Domino Effect highlighted the important role that curators play in shaping contemporary art. Much of the success of the show was due to its curation. Artists were chosen that had very different, but potentially complimentary and constructive, practises. How different would have been the outcome if they had selected the artist who had proposed he should come in on the fifth day and smash everything he found with a baseball bat!
Contemporary art can at times appear austere, academic and stripped of meaning. It can feel like arriving too late at a party when the guests have gone and just the leftovers remain. What is always interesting is the artist’s processes. In Domino Effect we had the best of both worlds: the process was laid bare for all to see and the completed installation was interesting and complex. Having seen the show online did the audience actually need to see it in reality? Well judging by the enthusiastic and good-humoured crowd at the private view the answer has to be yes – it whetted their appetite to see it in reality.
 Domino Effect at Motorcade/ Flashparade, BV Studios, 27 February to 3 March 2012
[A photographic record of the Domino Effect show can be seen at dominoeffect-mcfp.tumblr.com ]

Monday 27 February 2012

'Threads' installed at Domino Effect

'Threads' installed at Domino Effect.

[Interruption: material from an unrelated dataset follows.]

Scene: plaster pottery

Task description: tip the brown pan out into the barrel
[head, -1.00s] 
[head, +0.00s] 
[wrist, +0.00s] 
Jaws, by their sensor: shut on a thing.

Wall paintings by Katie O'Brien.


Domino Effect is at Motorcade/Flashparade, BV Studios, Philip Street, Bristol.  Open to the public 10am to 6pm until Saturday 3 March. More at the Domino Effects blog.

Threads - the proposal for Domino Effect


The washing line, where the intimate becomes public, is a global sight connoting community, family and personal relationships. Using traditional lines, pulleys, cleats and pegs, freshly laundered clothes, towels and sheets are hung out to dry across the gallery space.